[Rows from a robot dataset]
● ● ●

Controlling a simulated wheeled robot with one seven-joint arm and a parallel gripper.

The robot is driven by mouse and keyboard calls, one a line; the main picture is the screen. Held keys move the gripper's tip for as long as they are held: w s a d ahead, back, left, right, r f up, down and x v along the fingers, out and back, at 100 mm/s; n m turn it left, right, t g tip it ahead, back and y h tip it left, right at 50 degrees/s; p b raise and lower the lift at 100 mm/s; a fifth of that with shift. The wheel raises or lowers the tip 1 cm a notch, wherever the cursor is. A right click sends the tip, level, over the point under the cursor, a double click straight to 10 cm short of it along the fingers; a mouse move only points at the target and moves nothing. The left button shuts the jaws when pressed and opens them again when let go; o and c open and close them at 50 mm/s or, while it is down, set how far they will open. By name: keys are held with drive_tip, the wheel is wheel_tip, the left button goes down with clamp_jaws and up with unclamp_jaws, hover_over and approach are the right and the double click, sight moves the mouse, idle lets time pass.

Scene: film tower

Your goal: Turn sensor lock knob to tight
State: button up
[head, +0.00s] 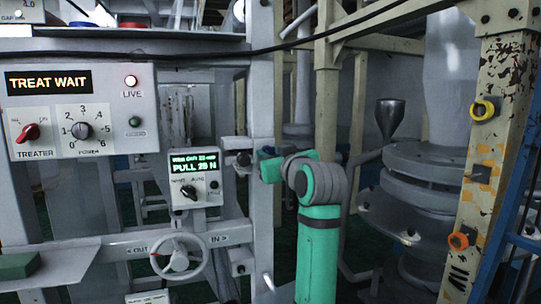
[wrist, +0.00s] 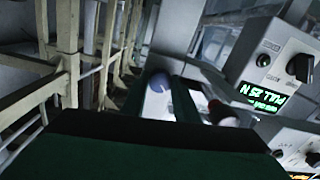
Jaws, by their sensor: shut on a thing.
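My gripper (head: 264,154) reaches to the grey post right of the small control box. In the wrist view its green fingers (wrist: 164,98) are closed around a rounded grey-blue knob (wrist: 158,82), which I take to be the sensor lock knob. In the head view a dark round part (head: 243,158) sits at the end of a short bar, just left of the fingertips. The fingers and wrist hide most of the knob there, and no tight mark is readable.
The small control box (head: 193,178) shows a green PULL reading and a black selector. Above left is the TREAT WAIT panel (head: 80,112). A handwheel (head: 180,258) stands below.

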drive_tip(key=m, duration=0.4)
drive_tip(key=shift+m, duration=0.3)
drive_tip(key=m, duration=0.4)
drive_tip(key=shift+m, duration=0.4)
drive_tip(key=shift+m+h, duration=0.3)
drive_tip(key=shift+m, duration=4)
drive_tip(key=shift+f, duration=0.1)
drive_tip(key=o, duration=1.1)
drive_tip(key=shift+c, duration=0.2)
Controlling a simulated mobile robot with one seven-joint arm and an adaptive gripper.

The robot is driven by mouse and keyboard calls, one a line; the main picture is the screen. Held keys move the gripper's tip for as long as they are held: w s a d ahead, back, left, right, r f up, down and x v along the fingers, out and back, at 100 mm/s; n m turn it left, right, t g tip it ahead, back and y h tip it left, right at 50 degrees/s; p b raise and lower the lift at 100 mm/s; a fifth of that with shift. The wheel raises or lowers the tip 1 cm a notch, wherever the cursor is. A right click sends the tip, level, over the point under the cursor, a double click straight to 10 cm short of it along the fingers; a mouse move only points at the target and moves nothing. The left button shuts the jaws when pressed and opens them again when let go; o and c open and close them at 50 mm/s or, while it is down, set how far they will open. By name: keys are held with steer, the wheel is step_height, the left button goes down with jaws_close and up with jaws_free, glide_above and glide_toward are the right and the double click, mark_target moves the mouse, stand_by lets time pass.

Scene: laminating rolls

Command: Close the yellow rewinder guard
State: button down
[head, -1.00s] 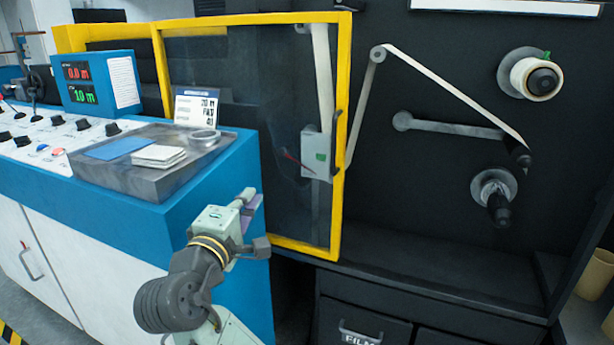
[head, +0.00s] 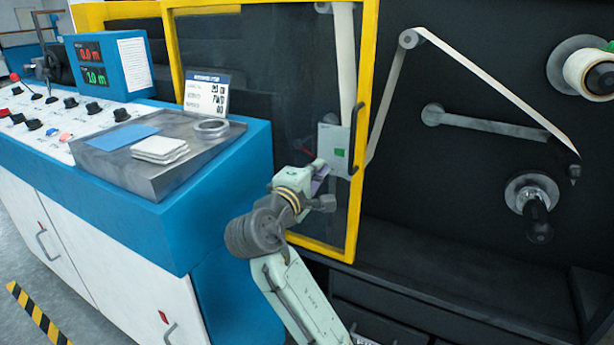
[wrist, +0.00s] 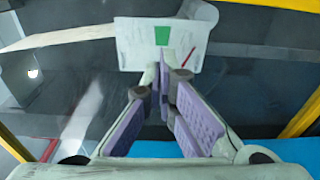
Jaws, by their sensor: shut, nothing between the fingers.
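The yellow rewinder guard (head: 362,100) is a yellow-framed clear panel standing at an angle in front of the dark machine. A dark handle (head: 357,135) is on its right upright. My gripper (head: 322,178) is in front of the lower part of the clear pane, left of and below the handle. In the wrist view its purple fingers (wrist: 163,80) are together and empty. A white box with a green square (wrist: 162,36) shows beyond the fingertips. I cannot tell whether the gripper touches the pane. Parts of the yellow frame (wrist: 306,116) show at the wrist view's edges.
The blue console (head: 185,225) stands left of the gripper, with a grey tray (head: 165,185) holding pads and a tape ring (head: 212,127). To the right are a web strip (head: 490,85), rollers and a spindle (head: 535,200). A dark ledge lies below.

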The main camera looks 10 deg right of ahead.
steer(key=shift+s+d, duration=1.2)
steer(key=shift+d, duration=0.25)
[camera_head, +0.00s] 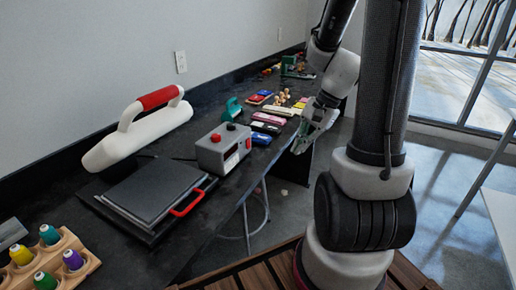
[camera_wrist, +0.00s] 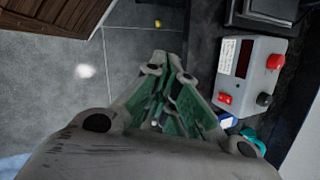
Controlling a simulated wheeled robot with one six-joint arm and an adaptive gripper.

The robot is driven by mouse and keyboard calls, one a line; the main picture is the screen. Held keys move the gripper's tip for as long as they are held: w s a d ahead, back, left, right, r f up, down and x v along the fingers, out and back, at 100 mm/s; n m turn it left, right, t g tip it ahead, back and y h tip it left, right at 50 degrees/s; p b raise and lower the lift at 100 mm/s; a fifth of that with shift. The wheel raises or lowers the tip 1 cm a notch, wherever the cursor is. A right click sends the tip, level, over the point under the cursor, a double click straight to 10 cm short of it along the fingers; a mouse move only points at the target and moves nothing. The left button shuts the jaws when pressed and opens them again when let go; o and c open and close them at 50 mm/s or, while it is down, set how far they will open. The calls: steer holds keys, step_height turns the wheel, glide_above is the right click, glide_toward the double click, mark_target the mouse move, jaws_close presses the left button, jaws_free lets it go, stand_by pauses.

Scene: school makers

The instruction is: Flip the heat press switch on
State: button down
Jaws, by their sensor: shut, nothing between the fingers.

● ● ●

→ **Given instruction**: Scan the records above and report how many lines include the word "Controlling", without any other text.

→ **Completed task**: 3